The traditional computer at its very core performs simple arithmetic operations on numbers stored in its memory. The key is the speed at which this is done, which allows computers to string these operations together to perform more complex things. But as the complexity of the problem increases, so does the number of operations that is required to reach a solution; And in this present day and age, some specific problems that we need to solve, far surpasses the computing capabilities of the modern computer. This, however, has also been used to our advantage, as modern cryptography which is at the core of cyber-security, relies on the fact that brute forcing complex mathematical problems is a practical impossibility.
Quantum computers, in theory, do things differently. Information is represented in physical states that are so small that they obey the laws of Quantum Mechanics. This information is stored in quantum bits known as qubits rather than the traditional binary bits used in conventional computers. Quantum Mechanics allows a qubit to store a probability of its value as either a 0 or 1 with the exact value of the qubit unknown until it is measured. Without getting too technical, this allows a quantum computer to contain several states at the same time, giving it the potential to be millions of times faster at solving certain problems than classical computers. This staggering computational power, in theory, could be used to render modern cryptography obsolete.
Modern cryptography relies on complex mathematical problems that would take computers hundreds, thousands or even millions of years to solve. This practical limitation is what keeps our cryptography based security systems secure. But with quantum computers, it is theoretically possible that these solutions could be reached in days or even hours, posing a massive vulnerability threat to our current encryption. If cryptography collapses, so will all our security.
But a quantum world is not all doom and gloom. Active research is already being done on quantum safe algorithms that can replace current algorithms that are under threat from the capabilities of a quantum computer. Theoretically, these quantum safe algorithms could prove to be more secure than anything we currently know of. Another area where quantum computing is likely to shine is in Big Data. With cross industry adoption of new technologies, the world is transforming itself into a digital age. This is sure to pose new problems well beyond the capabilities of modern computers as the complexity and the size of data keeps increasing. The challenge lies in converting real-world problems into a quantum language, but if that is accomplished, in quantum computing we will have a whole new computational system to tackle these problems.

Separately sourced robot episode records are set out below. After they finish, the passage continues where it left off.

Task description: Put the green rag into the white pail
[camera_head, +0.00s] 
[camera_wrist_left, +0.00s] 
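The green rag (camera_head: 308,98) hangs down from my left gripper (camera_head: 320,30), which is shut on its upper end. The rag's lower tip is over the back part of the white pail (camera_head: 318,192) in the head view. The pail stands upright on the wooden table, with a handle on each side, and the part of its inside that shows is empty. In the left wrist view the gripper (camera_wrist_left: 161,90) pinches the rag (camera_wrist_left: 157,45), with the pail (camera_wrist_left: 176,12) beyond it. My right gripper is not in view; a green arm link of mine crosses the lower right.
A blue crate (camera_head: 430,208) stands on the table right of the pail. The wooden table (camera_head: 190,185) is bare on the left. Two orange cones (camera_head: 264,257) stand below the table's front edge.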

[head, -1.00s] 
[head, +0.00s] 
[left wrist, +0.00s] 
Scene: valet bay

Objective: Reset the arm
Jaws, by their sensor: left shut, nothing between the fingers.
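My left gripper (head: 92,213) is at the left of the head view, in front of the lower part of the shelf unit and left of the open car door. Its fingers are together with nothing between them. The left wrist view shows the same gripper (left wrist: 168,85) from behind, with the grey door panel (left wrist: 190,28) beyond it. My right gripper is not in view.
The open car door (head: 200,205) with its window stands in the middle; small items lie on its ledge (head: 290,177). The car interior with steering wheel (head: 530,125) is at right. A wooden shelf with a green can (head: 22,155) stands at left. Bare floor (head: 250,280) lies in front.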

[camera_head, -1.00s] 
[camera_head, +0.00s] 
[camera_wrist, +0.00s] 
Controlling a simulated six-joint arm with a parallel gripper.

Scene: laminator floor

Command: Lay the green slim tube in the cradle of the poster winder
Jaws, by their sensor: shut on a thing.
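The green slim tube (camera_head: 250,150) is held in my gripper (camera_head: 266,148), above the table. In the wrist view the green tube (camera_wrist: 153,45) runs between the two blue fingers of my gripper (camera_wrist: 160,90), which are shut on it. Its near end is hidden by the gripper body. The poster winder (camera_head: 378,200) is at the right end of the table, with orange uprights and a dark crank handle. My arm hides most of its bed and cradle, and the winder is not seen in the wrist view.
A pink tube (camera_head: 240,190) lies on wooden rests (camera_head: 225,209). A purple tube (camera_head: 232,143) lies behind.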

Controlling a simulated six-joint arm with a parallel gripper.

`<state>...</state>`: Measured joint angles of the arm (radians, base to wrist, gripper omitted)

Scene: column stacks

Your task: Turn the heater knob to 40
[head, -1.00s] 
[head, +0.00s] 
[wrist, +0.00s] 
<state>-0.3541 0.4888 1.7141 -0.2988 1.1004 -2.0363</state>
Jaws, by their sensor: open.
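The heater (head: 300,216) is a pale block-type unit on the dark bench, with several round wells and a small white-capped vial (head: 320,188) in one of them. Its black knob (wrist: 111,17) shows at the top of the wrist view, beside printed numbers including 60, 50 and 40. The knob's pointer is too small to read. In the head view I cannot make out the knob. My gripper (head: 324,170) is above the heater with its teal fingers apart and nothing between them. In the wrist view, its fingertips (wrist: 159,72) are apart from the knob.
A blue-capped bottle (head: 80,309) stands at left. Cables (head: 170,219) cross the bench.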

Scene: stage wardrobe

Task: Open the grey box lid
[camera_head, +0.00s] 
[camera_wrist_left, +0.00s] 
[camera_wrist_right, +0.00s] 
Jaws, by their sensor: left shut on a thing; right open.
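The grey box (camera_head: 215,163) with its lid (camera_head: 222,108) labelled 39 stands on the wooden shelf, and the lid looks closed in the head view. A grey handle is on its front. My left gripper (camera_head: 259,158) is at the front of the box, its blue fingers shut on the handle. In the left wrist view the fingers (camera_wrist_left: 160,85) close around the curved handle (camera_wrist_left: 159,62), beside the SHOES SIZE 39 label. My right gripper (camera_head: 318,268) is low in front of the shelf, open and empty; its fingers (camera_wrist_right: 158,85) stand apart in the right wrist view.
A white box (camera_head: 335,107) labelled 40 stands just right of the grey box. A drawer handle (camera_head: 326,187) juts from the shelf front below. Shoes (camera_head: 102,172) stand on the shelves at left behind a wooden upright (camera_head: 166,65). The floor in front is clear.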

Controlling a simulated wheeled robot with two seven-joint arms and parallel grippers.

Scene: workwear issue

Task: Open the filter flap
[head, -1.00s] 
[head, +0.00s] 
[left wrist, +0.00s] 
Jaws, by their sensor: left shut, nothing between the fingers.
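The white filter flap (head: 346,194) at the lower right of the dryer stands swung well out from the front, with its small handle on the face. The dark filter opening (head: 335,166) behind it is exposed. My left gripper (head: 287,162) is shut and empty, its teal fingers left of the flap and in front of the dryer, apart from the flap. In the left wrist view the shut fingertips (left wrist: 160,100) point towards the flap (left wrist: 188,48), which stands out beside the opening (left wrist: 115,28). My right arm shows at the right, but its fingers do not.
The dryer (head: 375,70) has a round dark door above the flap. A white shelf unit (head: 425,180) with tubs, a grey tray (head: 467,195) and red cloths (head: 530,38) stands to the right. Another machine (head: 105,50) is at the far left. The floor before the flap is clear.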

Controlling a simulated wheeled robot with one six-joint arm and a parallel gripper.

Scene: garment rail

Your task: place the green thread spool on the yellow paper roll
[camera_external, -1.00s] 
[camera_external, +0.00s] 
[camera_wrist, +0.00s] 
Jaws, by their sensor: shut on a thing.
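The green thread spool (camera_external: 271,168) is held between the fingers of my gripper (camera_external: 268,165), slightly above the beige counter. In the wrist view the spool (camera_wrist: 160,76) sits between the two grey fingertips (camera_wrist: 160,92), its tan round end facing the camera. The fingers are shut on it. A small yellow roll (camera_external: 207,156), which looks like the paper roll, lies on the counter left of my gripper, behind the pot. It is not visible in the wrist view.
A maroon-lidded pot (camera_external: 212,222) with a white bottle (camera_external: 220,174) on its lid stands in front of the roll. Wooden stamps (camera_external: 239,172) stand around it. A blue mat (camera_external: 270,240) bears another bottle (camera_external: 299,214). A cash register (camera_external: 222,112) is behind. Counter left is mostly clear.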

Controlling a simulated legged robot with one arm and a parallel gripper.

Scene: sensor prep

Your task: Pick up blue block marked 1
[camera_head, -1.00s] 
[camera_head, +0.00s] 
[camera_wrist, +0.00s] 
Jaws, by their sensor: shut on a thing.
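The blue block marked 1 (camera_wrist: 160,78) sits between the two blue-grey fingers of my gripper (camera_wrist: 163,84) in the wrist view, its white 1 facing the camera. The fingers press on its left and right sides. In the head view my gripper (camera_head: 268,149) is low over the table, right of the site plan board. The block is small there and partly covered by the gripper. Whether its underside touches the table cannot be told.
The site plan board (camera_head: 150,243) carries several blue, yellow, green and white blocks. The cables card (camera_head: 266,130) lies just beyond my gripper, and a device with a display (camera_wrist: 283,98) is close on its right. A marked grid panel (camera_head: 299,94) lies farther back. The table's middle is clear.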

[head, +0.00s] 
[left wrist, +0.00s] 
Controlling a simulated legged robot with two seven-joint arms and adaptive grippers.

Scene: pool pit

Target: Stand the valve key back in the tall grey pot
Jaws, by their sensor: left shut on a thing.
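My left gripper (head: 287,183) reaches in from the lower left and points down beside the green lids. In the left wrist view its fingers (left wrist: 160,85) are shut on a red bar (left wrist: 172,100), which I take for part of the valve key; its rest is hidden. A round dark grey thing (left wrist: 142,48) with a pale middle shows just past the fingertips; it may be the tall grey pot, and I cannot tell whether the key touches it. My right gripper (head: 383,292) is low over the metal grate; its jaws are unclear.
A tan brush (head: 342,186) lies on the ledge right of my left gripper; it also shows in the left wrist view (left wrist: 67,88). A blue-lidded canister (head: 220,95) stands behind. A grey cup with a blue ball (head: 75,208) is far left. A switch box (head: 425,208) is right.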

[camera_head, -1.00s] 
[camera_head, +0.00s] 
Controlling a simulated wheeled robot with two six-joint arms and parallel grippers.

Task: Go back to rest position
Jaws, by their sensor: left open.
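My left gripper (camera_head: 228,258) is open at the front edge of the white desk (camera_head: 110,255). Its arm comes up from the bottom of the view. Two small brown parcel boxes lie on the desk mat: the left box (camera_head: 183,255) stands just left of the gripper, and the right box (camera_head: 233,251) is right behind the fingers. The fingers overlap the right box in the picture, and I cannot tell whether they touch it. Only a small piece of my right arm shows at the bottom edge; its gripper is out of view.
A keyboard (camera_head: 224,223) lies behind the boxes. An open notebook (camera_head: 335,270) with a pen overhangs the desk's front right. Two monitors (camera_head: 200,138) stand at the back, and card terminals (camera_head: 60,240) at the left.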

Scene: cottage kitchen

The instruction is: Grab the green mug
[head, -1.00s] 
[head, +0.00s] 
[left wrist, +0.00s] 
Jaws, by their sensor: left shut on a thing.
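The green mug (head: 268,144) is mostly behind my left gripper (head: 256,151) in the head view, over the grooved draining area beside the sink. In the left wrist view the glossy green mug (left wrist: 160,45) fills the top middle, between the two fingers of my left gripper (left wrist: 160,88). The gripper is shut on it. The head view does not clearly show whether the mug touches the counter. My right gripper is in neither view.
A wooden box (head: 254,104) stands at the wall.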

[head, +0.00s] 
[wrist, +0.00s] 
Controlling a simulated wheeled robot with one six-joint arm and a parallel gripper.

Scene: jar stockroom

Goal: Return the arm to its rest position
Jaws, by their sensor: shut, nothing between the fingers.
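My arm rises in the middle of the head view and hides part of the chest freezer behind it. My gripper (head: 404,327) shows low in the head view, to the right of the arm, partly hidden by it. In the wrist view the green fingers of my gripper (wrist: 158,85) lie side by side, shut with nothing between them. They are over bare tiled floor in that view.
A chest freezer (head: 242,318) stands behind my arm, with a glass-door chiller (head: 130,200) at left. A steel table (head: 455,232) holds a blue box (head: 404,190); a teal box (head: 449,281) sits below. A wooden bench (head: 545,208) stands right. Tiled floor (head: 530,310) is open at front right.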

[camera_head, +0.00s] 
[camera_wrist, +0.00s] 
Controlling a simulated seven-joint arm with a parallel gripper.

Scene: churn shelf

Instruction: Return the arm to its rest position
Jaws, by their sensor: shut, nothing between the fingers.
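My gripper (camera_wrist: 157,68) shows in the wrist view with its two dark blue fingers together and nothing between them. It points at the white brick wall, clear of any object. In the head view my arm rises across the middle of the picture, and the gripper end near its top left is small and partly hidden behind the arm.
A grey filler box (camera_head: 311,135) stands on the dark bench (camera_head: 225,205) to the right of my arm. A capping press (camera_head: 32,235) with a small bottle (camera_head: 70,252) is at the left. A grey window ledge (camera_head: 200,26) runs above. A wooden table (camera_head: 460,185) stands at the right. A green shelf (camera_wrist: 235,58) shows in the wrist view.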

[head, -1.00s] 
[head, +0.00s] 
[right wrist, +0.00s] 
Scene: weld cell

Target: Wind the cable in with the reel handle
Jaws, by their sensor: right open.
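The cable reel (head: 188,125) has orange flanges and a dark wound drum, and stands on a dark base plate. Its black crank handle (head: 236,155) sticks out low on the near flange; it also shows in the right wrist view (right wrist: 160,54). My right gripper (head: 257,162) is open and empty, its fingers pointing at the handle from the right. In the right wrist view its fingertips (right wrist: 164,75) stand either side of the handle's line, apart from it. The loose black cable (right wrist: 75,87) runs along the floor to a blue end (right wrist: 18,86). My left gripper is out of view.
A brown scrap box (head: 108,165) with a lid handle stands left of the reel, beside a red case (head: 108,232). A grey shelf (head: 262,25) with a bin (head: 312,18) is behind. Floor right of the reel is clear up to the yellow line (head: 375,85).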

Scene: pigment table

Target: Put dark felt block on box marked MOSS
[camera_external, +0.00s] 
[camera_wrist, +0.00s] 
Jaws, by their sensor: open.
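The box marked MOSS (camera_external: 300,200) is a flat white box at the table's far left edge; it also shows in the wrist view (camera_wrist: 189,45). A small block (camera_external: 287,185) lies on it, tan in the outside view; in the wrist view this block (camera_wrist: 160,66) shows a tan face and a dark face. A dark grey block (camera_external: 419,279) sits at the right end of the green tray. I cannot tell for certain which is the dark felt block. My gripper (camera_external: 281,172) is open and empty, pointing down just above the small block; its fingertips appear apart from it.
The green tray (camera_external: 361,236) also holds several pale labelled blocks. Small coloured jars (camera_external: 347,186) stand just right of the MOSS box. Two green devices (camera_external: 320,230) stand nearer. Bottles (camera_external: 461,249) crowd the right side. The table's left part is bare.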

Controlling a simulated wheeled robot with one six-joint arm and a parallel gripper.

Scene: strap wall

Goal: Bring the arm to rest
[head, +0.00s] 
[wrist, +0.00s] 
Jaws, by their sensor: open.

It is important to realize that quantum computing is still in its infancy and almost all of the hype surrounding it is theoretical. But it is clear that the technology promises a revolution in computing, unlike anything we have seen before. It is also important to understand that quantum computers are not a replacement to the classical computer; Rather, it is specialized at solving a particular set of problems that are beyond the powers of a modern computer. This opens up a vast avenue of possibilities for quantum computing. The traditional computer will still have its place but with the world moving more and more towards a data-driven future, expect quantum computers to play a vital role in the future of technology.